Both these functions use the same syntax to define the character string. The syntax is structured to allow this to be done in a simple manner.
To set the WORD characters, perform the following:
- Edit a file of the Profile type for which you are setting the WORD values. If needed, go to File Manager and enter .profile-name next to the New file option to obtain a dummy edit session.
- Enter OPTIONS as a Primary command. On the General Tab, you will see a setting labeled as "Include international characters for Word/Alphabetic pictures?" Select this if you wish the normal ANSI international word characters to be automatically added to your WORD string. Click DONE when you have made your selection.
- Enter WORD as a line command. The current (default) WORD setting will be displayed as a =WORD> line type.
- Enter PROF UNLOCK as a primary command to allow modification of this Profile.
- Edit the =WORD> line as needed to suit your Word requirements. See Word Syntax below.
- Your WORD setting is complete
To set the Invalid Character String:
- Enter OPTIONS as a Primary command. On the General Tab, you will see near the bottom a Text box labeled "Enter the Invalid characters for P'.' literals". Enter your desired invalid character list using the Syntax below.
- Click the Done button to save your changes.
The character string consists of a series of either 1 or 2 byte character strings separated by spaces, or by a character range string separated by spaces. A character range string is simply two characters separated by a - (dash). Two byte character strings are assumed to be Hex character requests and must consist of only valid hex characters 0-9 and A-F, case is unimportant for Hex values.
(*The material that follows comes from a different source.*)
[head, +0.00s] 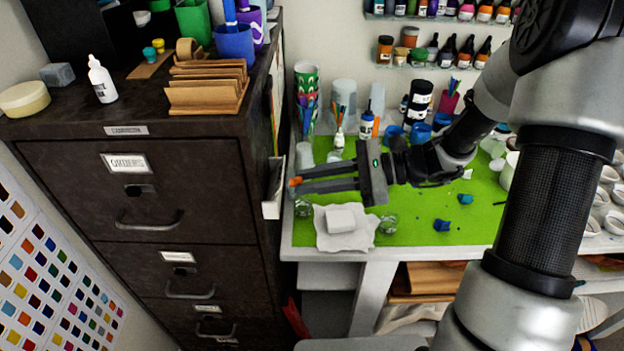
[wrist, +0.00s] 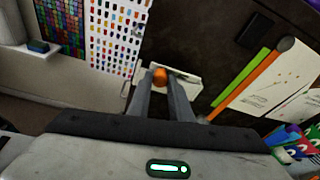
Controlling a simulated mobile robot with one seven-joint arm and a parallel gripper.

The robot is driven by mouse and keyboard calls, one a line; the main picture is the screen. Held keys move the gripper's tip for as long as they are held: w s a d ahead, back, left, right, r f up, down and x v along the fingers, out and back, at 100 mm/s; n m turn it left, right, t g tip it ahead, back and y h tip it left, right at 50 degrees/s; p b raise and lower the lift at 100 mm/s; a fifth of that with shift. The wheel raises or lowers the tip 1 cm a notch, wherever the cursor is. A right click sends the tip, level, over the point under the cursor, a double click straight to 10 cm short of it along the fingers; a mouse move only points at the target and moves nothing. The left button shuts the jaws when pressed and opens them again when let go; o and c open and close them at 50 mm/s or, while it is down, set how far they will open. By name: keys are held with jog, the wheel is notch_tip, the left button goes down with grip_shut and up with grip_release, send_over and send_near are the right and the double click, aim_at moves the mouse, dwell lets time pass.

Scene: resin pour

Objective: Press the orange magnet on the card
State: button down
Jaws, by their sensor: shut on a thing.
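My gripper (head: 295,185) is shut on the orange magnet (head: 295,181), at the side of the dark filing cabinet. In the wrist view the magnet (wrist: 160,75) sits between the fingertips (wrist: 162,80). Behind it is a white pocket-like piece (wrist: 187,84) on the cabinet side; it also shows in the head view (head: 271,208). I cannot tell whether the magnet touches it. White sheets (wrist: 292,92) with a drawing are on the dark side to the right in the wrist view, near green and orange strips. I cannot tell which piece is the card.
The filing cabinet (head: 150,190) stands left of my gripper. A table with a green mat (head: 440,210) is below and to the right, with a white block (head: 340,220), glass jars, cups and bottles. Paint bottles line the wall shelves (head: 440,15).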

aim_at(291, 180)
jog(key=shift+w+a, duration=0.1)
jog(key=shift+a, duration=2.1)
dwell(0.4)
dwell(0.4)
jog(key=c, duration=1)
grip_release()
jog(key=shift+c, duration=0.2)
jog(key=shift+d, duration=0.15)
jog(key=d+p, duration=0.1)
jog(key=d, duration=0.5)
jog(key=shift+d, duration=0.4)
Note that a range can be a character range, or a hex range, but you cannot mix hex and character notation in the same range; so 0-39 and 30-9 are illegal ranges.
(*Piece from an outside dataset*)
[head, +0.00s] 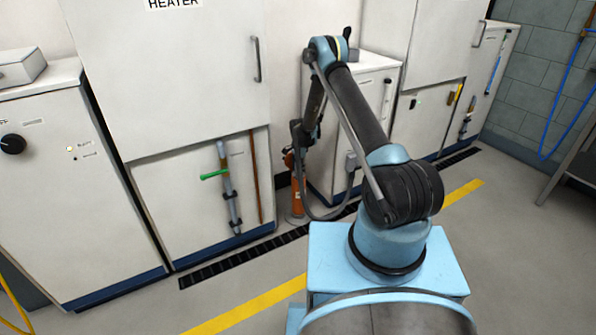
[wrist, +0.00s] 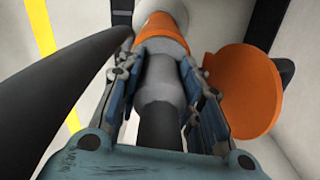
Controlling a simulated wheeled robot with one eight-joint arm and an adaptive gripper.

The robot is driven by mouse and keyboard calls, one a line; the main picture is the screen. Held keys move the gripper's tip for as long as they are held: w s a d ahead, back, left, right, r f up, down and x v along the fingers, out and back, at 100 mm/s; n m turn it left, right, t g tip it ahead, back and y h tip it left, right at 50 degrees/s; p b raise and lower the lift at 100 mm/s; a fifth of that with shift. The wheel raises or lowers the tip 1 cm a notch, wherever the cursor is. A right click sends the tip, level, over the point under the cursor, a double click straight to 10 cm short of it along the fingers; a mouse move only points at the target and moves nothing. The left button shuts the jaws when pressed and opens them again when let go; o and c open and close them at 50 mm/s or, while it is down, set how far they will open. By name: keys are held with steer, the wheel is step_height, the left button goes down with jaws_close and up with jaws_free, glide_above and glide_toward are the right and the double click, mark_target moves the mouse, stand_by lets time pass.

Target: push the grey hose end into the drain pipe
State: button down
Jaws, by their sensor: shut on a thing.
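The orange drain pipe (head: 295,203) stands upright from a pale base on the floor by the cabinets. In the wrist view the orange pipe (wrist: 166,27) is straight ahead, with a round orange lid (wrist: 250,92) swung open to the right. My gripper (wrist: 163,62) is shut on the grey hose end (wrist: 158,82), with one finger on each side. The hose end is in line with the pipe and meets its rim; I cannot tell how far inside it is. In the head view my gripper (head: 298,150) is above the pipe, partly hidden by my arm.
The dark hose (head: 335,214) loops beside the pipe to a grey fitting (head: 351,160) on the right cabinet. A floor grate (head: 245,260) runs along the cabinets. A green-handled valve pipe (head: 229,185) is on the left cabinet. Open floor lies in front.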

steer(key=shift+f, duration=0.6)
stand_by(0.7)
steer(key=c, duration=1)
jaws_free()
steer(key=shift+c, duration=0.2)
The following would be valid operand strings for WORD:
A the uppercase letter A
FF the hex value FF ( the ÿ character)
a-z the whole range of characters from lowercase 'a' through lowercase 'z'
0-9 the numbers '0' through '9'
30-39 the numbers '0' through '9' (expressed in hex)
Range strings must be expressed in ascending sequence. e.g. a range of Z-A is invalid.
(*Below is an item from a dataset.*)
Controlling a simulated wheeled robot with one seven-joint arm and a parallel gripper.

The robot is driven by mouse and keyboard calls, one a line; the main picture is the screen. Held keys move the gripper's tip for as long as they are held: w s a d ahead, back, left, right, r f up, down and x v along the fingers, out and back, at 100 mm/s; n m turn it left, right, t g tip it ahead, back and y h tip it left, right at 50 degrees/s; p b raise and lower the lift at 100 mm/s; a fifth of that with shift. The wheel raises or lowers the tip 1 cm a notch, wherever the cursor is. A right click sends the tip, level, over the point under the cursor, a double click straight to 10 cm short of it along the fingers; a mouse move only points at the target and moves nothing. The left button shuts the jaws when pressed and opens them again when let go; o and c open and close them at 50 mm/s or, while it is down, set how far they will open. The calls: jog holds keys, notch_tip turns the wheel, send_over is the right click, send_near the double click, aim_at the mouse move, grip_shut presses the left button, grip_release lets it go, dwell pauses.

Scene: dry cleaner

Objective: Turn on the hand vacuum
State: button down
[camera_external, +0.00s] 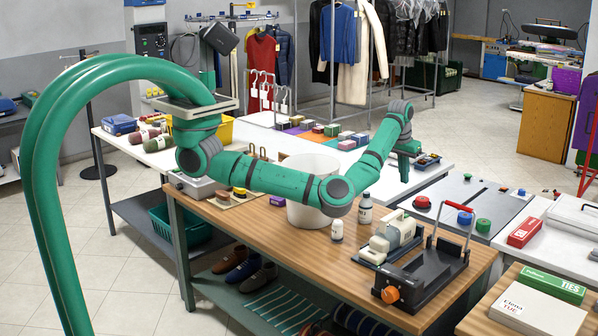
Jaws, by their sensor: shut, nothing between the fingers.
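The hand vacuum seems to be the cream and grey device (395,233) lying on the wooden tabletop (275,227), just behind a black machine. Its switch is too small to make out. My gripper (404,178) is at the end of the green arm, pointing down, behind the vacuum and apart from it, higher in the picture. It is shut and empty.
The black machine (425,278) with a red-topped frame and orange knob stands in front of the vacuum. White bottles (365,208) and a large white bucket (300,212) stand to its left. A grey panel with coloured buttons (455,192) lies behind right.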

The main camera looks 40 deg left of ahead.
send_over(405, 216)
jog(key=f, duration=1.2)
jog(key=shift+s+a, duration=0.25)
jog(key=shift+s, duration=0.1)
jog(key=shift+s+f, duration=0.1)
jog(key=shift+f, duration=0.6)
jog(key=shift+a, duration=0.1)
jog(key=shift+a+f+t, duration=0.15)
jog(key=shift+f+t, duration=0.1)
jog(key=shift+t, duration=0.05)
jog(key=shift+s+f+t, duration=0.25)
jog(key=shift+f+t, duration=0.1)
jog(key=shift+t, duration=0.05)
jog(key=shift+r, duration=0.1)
The operands of string do not have to themselves be in sequence; it is perfectly valid to have a string of:
A-Z FF FE FD a-z _ - 0-9
It is not an error to repeat a character in a WORD specification, the following is valid:
A-Z a-z 0-9 a-c D X z 32-35 a-z
If you have chosen to include the International characters under Options => General as described above, they will be handled as follows when specifying a WORD character string only, not for an Invalid character string.. The uppercase International characters will be added if A-Z is included in the WORD string; and the lowercase International characters will be added if a-z is included in the WORD string.
By automatically adding international characters this way, you don't have to manually list them all yourself (which is a good thing, because there are a lot of them, and they are not in contiguous character ranges either). This "adding" of characters is done internally; you won't visibly see the WORD string modified with the added characters, but SPFLite's processing logic for WORD will take them into account.
Note that the default WORD string used by SPFLite is: A-Z a-z 0-9,
the default for an Invalid Character string is: 00-1F 7F 81 8D 8F 9D
Use of WORD hex ranges in EBCDIC files
Users of EBCDIC files should be mindful that SPFLite does all of its internal editing in ANSI. EBCDIC files are translated to and from ANSI as needed to make the process appear transparent. What this means is that all these strings must be specified using ANSI encoding, not EBCDIC encoding. So, a hex range of digits must be defined as 30-39, even though the data values appear in HEX mode edit displays as F0-F9. As this process could be confusing and non-intuitive, it may be best to avoid hex ranges for EBCDIC files. Otherwise, choose these values carefully.